↓↓↓
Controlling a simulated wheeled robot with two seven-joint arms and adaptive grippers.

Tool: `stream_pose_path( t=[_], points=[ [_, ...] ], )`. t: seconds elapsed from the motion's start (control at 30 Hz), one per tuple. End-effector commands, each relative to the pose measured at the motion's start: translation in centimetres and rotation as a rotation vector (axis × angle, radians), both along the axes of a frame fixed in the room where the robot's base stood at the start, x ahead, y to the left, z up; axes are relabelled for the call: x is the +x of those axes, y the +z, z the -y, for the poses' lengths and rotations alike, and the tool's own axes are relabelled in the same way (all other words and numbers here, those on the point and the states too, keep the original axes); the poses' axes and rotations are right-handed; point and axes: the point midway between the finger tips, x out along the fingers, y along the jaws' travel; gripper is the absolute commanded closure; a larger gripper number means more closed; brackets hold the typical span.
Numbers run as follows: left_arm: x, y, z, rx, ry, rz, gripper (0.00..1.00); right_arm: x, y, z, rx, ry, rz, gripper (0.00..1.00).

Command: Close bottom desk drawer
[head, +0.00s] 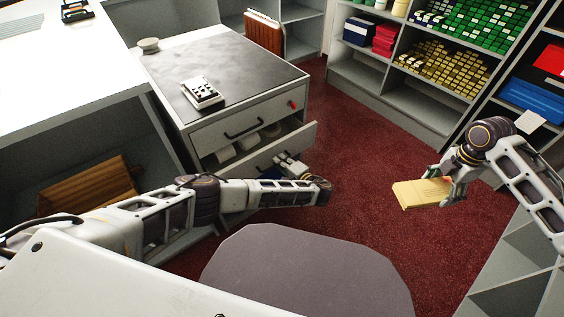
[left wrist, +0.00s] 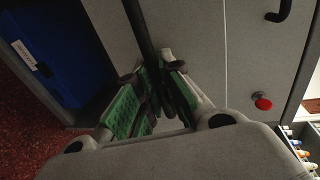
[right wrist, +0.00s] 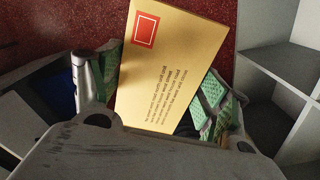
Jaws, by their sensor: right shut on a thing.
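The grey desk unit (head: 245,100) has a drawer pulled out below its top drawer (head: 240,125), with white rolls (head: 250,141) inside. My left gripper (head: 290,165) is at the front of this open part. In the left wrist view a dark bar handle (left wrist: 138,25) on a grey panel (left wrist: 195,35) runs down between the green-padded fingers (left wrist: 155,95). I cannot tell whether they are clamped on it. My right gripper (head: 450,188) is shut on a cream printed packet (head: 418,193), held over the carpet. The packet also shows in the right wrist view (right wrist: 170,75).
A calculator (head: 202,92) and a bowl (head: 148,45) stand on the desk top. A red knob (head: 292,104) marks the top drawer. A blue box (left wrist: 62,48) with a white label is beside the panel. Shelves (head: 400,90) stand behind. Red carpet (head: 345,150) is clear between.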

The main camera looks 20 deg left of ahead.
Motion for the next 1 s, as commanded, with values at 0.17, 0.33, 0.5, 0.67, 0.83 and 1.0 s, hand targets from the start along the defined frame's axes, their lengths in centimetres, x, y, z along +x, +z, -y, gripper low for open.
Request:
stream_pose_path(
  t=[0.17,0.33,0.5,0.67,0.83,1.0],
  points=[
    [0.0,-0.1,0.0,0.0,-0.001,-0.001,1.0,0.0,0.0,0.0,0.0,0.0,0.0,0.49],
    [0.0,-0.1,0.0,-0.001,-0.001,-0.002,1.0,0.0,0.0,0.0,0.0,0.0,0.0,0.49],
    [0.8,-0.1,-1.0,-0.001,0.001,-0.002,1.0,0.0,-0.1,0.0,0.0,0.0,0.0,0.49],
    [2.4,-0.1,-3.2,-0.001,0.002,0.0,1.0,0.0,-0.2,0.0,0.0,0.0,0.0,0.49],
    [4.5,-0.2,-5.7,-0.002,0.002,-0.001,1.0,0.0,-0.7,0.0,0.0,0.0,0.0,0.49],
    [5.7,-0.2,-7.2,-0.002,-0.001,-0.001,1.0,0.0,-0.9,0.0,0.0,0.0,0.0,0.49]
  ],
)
↑↑↑
Reproduce the material above in full, exactly, with no images.

Controlling a simulated wheeled robot with two seven-joint arms and adaptive grippers.

Tool: `stream_pose_path( t=[_], points=[ [_, ...] ], )`. t: seconds elapsed from the motion's start (control at 30 Hz), one per tuple. End-effector commands, each relative to the pose measured at the motion's start: translation in centimetres and rotation as a rotation vector (axis × angle, radians), both along the axes of a frame fixed in the room where the robot's base stood at the start, x ahead, y to the left, z up; axes are relabelled for the call: x is the +x of those axes, y the +z, z the -y, for the poses' lengths and rotations alike, and the tool's own axes are relabelled in the same way (all other words and numbers here, those on the point and the states too, keep the original axes); the poses' axes and rotations are right-handed; point and axes: the point midway between the finger tips, x out along the fingers, y along the jaws' travel; gripper is the absolute commanded closure; a larger gripper number means more closed; brackets hold the typical span.
Numbers run as follows: left_arm: x, y, z, rx, ry, rz, gripper (0.00..1.00); right_arm: x, y, z, rx, ry, rz, gripper (0.00..1.00).

Command: Close bottom desk drawer
[head, +0.00s] 
[left wrist, +0.00s] 
[right wrist, +0.00s] 
Jaws, by their sensor: right shut on a thing.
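The grey desk unit (head: 245,100) has a drawer pulled out below its top drawer (head: 240,125), with white rolls (head: 250,141) inside. My left gripper (head: 290,165) is at the front of this open part. In the left wrist view a dark bar handle (left wrist: 138,25) on a grey panel (left wrist: 195,35) runs down between the green-padded fingers (left wrist: 155,95). I cannot tell whether they are clamped on it. My right gripper (head: 450,188) is shut on a cream printed packet (head: 418,193), held over the carpet. The packet also shows in the right wrist view (right wrist: 170,75).
A calculator (head: 202,92) and a bowl (head: 148,45) stand on the desk top. A red knob (head: 292,104) marks the top drawer. A blue box (left wrist: 62,48) with a white label is beside the panel. Shelves (head: 400,90) stand behind. Red carpet (head: 345,150) is clear between.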

The main camera looks 20 deg left of ahead.
Motion for the next 1 s, as commanded, with values at 0.17, 0.33, 0.5, 0.67, 0.83 and 1.0 s, hand targets from the start along the defined frame's axes, their lengths in centimetres, x, y, z along +x, +z, -y, gripper low for open.
Request:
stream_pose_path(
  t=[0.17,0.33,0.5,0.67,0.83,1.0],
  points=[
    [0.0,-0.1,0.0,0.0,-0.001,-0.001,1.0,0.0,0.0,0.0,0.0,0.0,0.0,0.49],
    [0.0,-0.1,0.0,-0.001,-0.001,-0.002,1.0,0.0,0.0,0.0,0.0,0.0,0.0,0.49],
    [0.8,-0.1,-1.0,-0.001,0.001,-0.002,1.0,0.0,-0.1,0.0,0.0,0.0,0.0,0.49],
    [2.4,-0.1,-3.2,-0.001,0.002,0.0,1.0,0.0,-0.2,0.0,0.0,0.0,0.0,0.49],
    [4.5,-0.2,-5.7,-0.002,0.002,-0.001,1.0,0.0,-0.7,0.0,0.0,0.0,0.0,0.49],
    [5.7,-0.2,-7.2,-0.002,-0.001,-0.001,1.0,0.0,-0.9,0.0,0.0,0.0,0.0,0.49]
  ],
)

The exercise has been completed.